Last week I included some thoughts from Morgan Housel. I wanted to do the same thing this week as I think this excerpt from his book is valuable to think about given our current environment. It can be very easy to have a negative attitude and let pessimism run wild especially in this politically charged time. The following is an excerpt from The Psychology of Money: Timeless lessons on wealth, greed, and happiness by Morgan Housel.
“Optimism is usually defined as a belief that things will go well. But that’s incomplete. Sensible optimism is a belief that the odds are in your favor, and over time things will balance out to a good outcome even if what happens in between is filled with misery. And in fact you know it will be filled with misery. You can be optimistic that the long term growth trajectory is up and to the right, but equally sure that the road between now and then is filled with landmines, and always will be. Those two things are not mutually exclusive.
The idea that something can gain over the long run while being a basket case in the short term is not intuitive, but that’s how a lot of things work in life. By age 20 the average person can lose roughly half the synaptic connections they had in their brain at age two, as inefficient and redundant neural pathways are cleared out. But the average 20-year-old is much smarter than the average two-year-old. Destruction in the face of progress is not only possible, but an efficient way to get rid of the excess.

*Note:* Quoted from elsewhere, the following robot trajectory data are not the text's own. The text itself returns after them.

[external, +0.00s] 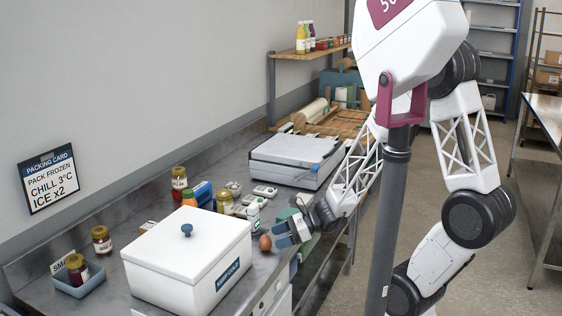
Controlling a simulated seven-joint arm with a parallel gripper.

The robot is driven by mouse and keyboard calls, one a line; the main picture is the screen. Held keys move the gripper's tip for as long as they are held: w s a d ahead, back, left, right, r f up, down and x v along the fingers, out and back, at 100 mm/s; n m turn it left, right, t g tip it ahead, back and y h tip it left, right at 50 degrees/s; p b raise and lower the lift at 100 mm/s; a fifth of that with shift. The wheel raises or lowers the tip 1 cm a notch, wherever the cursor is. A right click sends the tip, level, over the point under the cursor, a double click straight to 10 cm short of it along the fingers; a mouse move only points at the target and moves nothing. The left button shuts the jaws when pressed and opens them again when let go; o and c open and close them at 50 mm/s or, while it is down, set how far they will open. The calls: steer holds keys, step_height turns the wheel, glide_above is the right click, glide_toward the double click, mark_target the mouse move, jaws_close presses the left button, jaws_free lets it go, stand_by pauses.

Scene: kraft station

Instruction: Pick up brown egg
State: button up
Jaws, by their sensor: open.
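The brown egg (265,243) rests on the metal counter, just right of the white lidded box and near the counter's front edge. My gripper (281,236) is beside the egg on its right, with its blue-grey fingers pointing toward it. The gripper is open. The egg shows outside the fingers, and I cannot tell whether any finger touches it.
A white box (172,262) with a blue knob stands close left of the egg. Jars (179,183), a blue tray (78,283) and a grey-white machine (293,160) occupy the counter (125,215).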

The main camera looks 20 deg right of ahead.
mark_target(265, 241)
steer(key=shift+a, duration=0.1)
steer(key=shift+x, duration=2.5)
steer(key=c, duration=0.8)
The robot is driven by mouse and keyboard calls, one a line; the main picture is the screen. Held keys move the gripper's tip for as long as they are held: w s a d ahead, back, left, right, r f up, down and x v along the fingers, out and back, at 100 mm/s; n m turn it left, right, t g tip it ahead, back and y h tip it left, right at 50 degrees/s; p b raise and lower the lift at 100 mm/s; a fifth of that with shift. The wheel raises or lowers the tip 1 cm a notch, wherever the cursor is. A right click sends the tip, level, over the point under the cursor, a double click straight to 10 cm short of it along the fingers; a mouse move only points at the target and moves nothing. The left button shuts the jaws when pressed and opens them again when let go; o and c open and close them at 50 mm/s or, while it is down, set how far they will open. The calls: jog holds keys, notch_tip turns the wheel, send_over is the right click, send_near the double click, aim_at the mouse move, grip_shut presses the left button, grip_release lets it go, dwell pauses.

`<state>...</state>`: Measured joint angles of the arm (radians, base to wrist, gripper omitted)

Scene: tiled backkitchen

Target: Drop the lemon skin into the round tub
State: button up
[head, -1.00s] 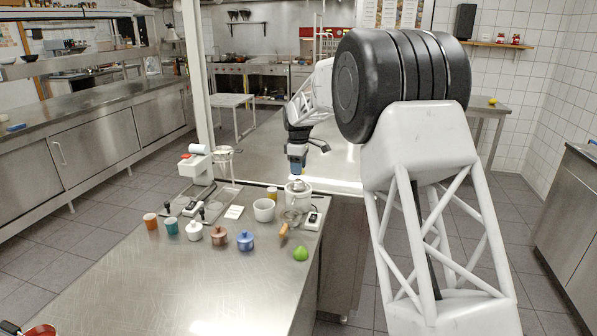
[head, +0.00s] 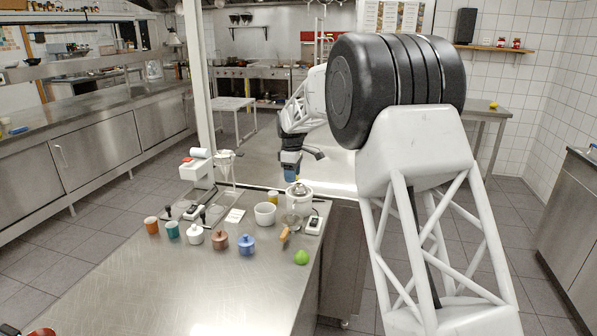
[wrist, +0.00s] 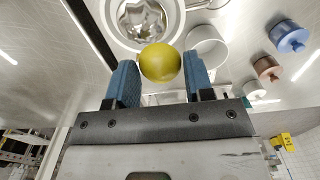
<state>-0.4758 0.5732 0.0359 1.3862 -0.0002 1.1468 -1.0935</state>
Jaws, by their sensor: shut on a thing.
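My gripper (wrist: 160,80) has blue fingers and is shut on the yellow lemon skin (wrist: 160,63), which shows as a rounded dome between the fingertips in the wrist view. In the head view my gripper (head: 291,175) hangs just above the white juicer (head: 298,197) at the table's far end; the skin cannot be made out there. In the wrist view the juicer (wrist: 112,22) shows its fluted metal cone beyond the skin. The round tub, a white open-topped vessel (head: 265,214), stands left of the juicer; it also shows in the wrist view (wrist: 212,58), right of the skin.
White (head: 194,235), brown (head: 219,239) and blue (head: 246,245) lidded pots stand in a row with orange and teal cups. A wooden-handled tool (head: 284,235) and a green fruit (head: 301,257) lie at the right edge. The near steel tabletop (head: 190,290) is largely clear.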

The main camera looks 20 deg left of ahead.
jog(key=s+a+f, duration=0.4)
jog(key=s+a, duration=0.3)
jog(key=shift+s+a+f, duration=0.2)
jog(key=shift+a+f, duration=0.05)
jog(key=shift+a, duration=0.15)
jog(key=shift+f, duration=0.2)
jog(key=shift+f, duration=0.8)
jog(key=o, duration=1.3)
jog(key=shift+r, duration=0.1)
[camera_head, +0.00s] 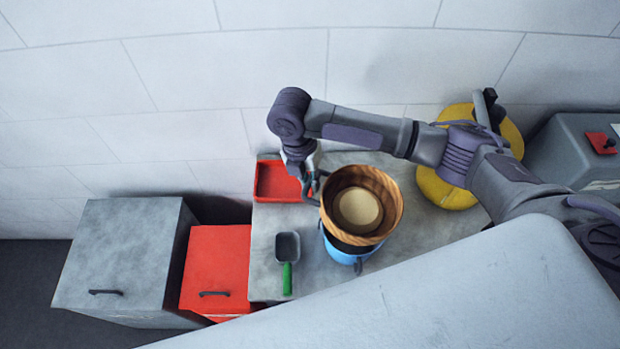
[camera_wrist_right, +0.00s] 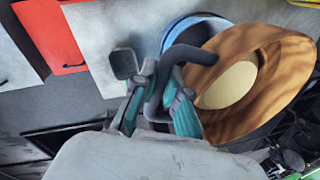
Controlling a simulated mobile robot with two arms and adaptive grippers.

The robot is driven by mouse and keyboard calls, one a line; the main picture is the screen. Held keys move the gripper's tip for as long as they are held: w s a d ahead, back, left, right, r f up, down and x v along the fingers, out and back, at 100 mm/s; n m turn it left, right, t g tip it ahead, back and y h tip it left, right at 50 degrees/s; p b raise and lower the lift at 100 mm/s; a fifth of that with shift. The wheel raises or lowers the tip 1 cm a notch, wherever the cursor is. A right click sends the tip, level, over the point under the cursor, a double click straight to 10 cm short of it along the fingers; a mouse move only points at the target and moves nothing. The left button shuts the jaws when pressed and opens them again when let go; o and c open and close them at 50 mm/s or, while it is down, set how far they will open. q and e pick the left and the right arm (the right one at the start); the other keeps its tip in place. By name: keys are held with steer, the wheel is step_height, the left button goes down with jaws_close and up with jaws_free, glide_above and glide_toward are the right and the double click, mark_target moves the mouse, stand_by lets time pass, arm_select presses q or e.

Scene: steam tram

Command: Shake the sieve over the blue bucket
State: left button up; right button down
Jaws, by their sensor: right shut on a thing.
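The sieve (camera_head: 393,196) is a round wooden-rimmed ring with a pale disc inside. It is held above the blue bucket (camera_head: 345,257), covering most of the bucket's opening. My right gripper (camera_head: 312,188) is shut on the sieve's dark handle at its left side. In the right wrist view the fingers (camera_wrist_right: 160,95) close around the dark curved handle, and the wooden sieve (camera_wrist_right: 285,80) looks tilted beside them. The blue bucket (camera_wrist_right: 190,30) shows partly behind it. My left gripper is not in view.
A red tray (camera_head: 268,182) lies at the table's back left. A scoop with a green handle (camera_head: 288,275) lies left of the bucket. A yellow round object (camera_head: 447,192) stands at the right, under my arm. Grey (camera_head: 120,245) and red (camera_head: 217,260) boxes stand left of the grey table.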

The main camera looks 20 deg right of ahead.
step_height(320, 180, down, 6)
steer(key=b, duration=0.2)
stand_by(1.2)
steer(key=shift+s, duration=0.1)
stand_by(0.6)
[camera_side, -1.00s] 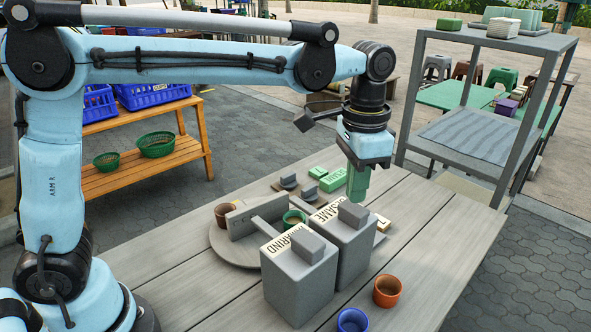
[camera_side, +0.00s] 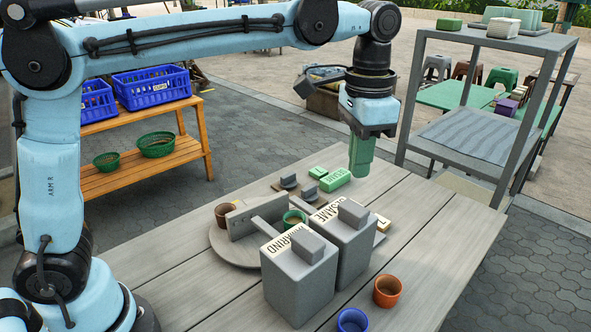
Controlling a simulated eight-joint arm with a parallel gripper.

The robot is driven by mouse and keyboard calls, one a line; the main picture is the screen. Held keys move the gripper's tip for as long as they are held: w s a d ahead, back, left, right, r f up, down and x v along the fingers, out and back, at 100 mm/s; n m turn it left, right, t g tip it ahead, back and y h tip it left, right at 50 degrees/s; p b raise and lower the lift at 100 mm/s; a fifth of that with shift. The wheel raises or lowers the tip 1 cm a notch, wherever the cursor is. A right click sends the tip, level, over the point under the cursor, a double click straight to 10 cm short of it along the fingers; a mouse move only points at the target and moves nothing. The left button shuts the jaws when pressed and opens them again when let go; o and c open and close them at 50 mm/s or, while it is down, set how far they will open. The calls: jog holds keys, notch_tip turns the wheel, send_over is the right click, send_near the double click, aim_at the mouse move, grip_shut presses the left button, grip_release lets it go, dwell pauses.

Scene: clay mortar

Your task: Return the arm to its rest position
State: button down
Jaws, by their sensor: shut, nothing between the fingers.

Imagine if you were a parent and could see inside your child’s brain. Every morning you notice fewer synaptic connections in your kid’s head. You would panic! You would say, “This cant be right, there’s loss and destruction here. We need an intervention. We need to see a doctor!” But you don’t. What you are witnessing is the normal path of progress.
Economics, markets, and careers often follow of similar path-growth amid loss.
Heres how the U.S. economy performed over the last 170 years:
But do you know what happened during this period? Where do we begin…
- 1.3 million Americans died while fighting nine major wars.
- Roughly 99.9% of all companies that were created went out of business.
- Four U.S. presidents were assassinated.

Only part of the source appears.